Posted on June 15, 2008

            And so it goes.


 


            Fathers beget sons who beget their own sons.  Fathers die, and sons are left to either carry on their legacy or to reject it out of hand.


 


            This Father’s Day is especially poignant for many in Washington, because of the passing of Tim Russert. 


 


            But every Father’s Day is poignant for fathers and their sons.   Every son wrestles with their father’s example, hoping to improve it somehow, hoping to make their dads proud.


 


            And every father wants the best for their sons, but they are also sons, trying to live up to their own father’s expectations.


 


            Russert’s book put an extra spotlight on the tangled relationship between fathers and son.  Russert clearly loved his father, Big Russ, but he had no interest in following in his father’s footsteps.   What he learned from his father was not a profession, but a way of living with respect and dignity.


 


            For Tiger Woods, who made a long putt to tie Rocco Mediate today on the 18th hole of the U.S. Open, Father’s Day is especially important, because his father drove him to his success.  While Earl Woods was not a professional golfer, he was Tiger’s mentor and coach.  Today was Tiger’s first Father’s Day as a dad, and he played all 18 holes with a painful knee injury, but you can bet that he wanted to make his father proud, and so he carried on.


 


            The tangled relationship between fathers and son has played large role on the Presidential stage.  George W. Bush, who became only the second son to follow his father to the White House, has tried to improve upon his father’s legacy.  As determined as he was to finish the job left undone by his father in Iraq, he was even more determined to not fall victim to the same fate of his father politically, be a one-term President.


 


            But he will leave office one of the most unpopular President’s in our nation’s history, with many of his father’s closest advisors nodding in disapproval.  It is unclear what old dad really thinks.


 


            The top contenders for the White House in this election have their own tangled relationships with their fathers.  John McCain followed in his father’s footsteps by attending the Naval Academy, but he rebelled while he was there, finishing almost at the bottom of his class.  When he was held in confinement at the Hanoi Hilton, his father privately worried about the fate of his son, but publicly kept stoic silence.


 


            Barack Obama barely knew his father, who gave his last name, and perhaps his burning ambition, but not much of an example.  Obama Sr. left the family when little Barack was two, and his mother was left with the responsibility to raise him. 


 


            Today, Barack Obama gave a speech about the need for fathers to play a bigger role in society, especially in the African-American community.  It was a good speech and needed to be said, and Obama is the right messenger.


 



            The National Fatherhood Initiative points out that having a father who live at home is better than not having one, no matter how complicated the relationship can become.  Children in father-absent homes are five times more likely to be poor.

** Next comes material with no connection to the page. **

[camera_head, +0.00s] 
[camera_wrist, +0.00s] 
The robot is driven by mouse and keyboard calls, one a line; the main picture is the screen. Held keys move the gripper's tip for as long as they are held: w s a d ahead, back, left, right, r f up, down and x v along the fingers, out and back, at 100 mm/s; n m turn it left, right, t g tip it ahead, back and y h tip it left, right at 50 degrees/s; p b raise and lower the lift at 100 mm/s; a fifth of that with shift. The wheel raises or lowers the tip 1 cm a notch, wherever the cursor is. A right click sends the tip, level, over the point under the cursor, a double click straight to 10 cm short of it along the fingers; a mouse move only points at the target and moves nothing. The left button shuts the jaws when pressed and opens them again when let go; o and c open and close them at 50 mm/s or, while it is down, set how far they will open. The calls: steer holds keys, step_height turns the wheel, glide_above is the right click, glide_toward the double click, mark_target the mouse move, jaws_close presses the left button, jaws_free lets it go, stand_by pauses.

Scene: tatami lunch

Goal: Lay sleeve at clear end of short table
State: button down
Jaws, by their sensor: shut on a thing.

In 2002, 7.8 percent of children in married-couple families were living in poverty compared to 38.4 percent of children in female-householder families.  A child with a nonresident father is 54 percent more likely to be poorer than his or her father.


 


            So fatherhood is important. 


 


From my own personal experience, being a dad is the best job I have ever had.  Seeing my son climb on top of me, I think about how I used to climb on top on my dad.   And so it goes.


 


 Like Tim Russert, I am very proud of my dad, and hope that he is proud of me.  He taught me how to live my life, and while I didn’t follow his example exactly, I learned enough to make my way in a world that can be cruel and tough.


 


While boys love their mothers more, they learn how to live their lives from their fathers, if they have them.